### Do this
Begin at the line containing "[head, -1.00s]" and stop at the line containing "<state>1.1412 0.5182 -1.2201"; copy those lines exactly, ends included, and nothing else.

### Source data

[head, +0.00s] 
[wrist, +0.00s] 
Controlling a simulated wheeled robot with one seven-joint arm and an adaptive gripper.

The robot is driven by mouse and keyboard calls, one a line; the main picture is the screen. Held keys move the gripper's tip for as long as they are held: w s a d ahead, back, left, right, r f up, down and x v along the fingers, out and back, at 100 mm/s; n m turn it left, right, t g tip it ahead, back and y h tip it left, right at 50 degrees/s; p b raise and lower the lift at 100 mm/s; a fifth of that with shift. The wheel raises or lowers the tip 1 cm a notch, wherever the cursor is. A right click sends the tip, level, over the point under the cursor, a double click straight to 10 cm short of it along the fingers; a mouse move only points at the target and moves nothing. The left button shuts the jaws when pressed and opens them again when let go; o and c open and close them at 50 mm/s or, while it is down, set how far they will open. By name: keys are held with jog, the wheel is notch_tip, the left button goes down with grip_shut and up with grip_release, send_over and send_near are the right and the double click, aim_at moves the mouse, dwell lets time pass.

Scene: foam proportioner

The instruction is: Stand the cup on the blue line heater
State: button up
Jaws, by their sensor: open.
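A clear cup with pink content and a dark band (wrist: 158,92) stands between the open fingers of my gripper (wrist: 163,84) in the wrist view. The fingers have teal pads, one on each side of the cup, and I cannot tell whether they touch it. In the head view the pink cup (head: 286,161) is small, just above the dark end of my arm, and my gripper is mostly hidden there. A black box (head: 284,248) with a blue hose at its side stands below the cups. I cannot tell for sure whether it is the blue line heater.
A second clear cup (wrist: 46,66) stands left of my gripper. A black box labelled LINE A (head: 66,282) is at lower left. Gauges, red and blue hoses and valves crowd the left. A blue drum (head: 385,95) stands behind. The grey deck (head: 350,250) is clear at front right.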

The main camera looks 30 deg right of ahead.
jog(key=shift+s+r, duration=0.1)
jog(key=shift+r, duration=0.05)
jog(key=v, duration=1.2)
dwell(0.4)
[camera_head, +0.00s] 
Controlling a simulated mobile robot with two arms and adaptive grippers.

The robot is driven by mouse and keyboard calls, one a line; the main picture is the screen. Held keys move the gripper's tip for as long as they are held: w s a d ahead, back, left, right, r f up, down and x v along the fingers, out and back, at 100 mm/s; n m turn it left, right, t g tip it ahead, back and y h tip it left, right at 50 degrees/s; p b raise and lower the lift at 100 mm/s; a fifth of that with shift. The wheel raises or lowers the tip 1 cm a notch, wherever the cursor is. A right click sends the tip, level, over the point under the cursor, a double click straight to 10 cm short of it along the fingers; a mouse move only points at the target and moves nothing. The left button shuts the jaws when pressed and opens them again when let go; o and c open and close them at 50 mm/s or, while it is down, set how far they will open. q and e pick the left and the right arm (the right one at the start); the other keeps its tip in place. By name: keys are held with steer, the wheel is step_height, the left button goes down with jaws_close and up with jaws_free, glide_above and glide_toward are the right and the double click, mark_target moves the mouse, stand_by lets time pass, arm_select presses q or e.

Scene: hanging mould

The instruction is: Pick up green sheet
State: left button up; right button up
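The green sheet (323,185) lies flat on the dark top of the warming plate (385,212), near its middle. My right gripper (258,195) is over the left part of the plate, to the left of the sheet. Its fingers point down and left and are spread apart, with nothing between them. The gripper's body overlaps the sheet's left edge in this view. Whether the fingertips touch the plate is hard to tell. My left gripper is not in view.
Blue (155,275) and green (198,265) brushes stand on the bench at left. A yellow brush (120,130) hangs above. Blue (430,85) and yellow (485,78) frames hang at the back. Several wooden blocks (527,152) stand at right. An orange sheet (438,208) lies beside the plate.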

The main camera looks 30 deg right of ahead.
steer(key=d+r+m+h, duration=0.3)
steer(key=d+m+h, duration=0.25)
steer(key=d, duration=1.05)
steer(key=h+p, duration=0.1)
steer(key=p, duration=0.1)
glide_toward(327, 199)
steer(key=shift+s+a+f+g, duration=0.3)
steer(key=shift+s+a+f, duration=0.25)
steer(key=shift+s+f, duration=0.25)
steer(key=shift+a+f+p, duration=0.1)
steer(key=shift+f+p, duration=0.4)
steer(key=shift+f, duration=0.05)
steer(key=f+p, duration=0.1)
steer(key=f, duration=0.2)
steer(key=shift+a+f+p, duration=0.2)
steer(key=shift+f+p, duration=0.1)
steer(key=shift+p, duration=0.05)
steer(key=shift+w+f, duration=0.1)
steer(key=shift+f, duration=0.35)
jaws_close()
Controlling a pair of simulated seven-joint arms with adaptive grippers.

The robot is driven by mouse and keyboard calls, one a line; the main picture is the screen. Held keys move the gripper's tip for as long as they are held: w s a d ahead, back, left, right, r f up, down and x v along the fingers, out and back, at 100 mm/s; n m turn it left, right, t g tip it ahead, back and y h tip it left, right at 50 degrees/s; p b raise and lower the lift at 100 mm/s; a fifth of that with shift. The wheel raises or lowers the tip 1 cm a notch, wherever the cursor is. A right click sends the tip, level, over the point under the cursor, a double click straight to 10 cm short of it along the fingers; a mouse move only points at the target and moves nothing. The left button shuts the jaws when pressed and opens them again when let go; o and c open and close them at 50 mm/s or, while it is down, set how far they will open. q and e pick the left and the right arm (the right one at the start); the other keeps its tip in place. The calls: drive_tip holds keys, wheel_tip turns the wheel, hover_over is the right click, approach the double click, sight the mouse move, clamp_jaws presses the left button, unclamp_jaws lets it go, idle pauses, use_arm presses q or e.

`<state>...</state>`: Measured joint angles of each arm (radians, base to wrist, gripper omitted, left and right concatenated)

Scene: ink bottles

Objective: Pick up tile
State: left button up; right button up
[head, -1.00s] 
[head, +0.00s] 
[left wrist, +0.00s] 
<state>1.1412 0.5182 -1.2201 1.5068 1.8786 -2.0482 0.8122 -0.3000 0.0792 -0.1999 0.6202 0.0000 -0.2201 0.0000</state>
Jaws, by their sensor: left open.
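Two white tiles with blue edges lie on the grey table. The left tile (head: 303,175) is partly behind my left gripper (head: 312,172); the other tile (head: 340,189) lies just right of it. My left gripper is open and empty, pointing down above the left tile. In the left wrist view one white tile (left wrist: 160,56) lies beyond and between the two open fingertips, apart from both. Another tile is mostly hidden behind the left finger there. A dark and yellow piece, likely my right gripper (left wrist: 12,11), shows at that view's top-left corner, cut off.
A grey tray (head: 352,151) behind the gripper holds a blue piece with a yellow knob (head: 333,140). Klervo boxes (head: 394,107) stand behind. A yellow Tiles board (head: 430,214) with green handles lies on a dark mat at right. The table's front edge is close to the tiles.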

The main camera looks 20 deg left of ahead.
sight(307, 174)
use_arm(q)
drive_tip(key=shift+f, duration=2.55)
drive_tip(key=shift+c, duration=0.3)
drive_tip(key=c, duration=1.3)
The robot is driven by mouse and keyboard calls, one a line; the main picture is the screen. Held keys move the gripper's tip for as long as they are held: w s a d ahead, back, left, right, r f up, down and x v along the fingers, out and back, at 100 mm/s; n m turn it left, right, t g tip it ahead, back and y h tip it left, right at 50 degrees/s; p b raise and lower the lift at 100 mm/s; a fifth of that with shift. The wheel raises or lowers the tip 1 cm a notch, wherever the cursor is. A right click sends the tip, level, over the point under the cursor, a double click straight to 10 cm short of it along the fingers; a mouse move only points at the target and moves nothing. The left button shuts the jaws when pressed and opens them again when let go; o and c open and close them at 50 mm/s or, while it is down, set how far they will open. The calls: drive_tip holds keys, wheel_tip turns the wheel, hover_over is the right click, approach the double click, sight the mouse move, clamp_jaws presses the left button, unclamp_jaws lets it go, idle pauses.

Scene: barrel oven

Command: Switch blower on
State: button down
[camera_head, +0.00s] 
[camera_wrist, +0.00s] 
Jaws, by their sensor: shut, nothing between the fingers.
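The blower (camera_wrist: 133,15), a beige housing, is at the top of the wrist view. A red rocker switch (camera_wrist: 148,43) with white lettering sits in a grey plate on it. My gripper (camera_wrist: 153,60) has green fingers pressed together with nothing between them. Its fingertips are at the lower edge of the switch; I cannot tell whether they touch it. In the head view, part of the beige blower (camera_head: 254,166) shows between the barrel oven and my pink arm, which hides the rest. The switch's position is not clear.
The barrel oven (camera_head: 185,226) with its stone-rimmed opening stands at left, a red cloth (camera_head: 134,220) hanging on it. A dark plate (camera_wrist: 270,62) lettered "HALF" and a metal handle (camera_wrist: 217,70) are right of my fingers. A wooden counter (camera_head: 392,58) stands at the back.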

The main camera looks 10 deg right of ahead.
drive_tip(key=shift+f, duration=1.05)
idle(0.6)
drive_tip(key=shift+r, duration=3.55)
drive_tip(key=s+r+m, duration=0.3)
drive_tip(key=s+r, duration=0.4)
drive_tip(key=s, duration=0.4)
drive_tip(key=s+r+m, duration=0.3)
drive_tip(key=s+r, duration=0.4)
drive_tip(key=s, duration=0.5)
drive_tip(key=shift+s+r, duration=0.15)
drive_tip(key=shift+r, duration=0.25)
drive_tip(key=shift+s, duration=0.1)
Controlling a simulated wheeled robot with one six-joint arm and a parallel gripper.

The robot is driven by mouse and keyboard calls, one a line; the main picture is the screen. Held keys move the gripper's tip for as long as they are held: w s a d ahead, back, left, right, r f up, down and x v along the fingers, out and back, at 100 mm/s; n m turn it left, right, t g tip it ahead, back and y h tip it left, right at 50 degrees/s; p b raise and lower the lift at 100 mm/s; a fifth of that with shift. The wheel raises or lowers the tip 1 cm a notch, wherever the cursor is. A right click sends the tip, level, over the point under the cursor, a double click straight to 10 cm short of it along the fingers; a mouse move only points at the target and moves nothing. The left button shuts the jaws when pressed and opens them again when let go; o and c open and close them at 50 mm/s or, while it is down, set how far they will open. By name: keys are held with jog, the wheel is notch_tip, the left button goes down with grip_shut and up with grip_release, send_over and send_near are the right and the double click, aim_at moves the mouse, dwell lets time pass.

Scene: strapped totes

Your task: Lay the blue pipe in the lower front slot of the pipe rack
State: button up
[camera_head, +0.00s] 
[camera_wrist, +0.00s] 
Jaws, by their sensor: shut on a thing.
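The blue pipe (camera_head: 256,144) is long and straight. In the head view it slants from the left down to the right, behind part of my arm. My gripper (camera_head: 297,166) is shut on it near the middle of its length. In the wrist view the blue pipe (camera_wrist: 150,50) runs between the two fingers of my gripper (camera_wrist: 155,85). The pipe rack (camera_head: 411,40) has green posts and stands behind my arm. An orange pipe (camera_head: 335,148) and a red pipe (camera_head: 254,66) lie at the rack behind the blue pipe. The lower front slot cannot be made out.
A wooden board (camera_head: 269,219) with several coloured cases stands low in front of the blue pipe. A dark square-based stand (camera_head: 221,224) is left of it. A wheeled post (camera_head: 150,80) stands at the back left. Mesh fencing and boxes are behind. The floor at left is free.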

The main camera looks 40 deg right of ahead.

### Result of this exercise
[head, -1.00s] 
[head, +0.00s] 
[left wrist, +0.00s] 
<state>1.1412 0.5182 -1.2201 1.5068 1.8786 -2.0482 0.8122 -0.3000 0.0792 -0.1999 0.6202 0.0000 -0.2201 0.0000</state>

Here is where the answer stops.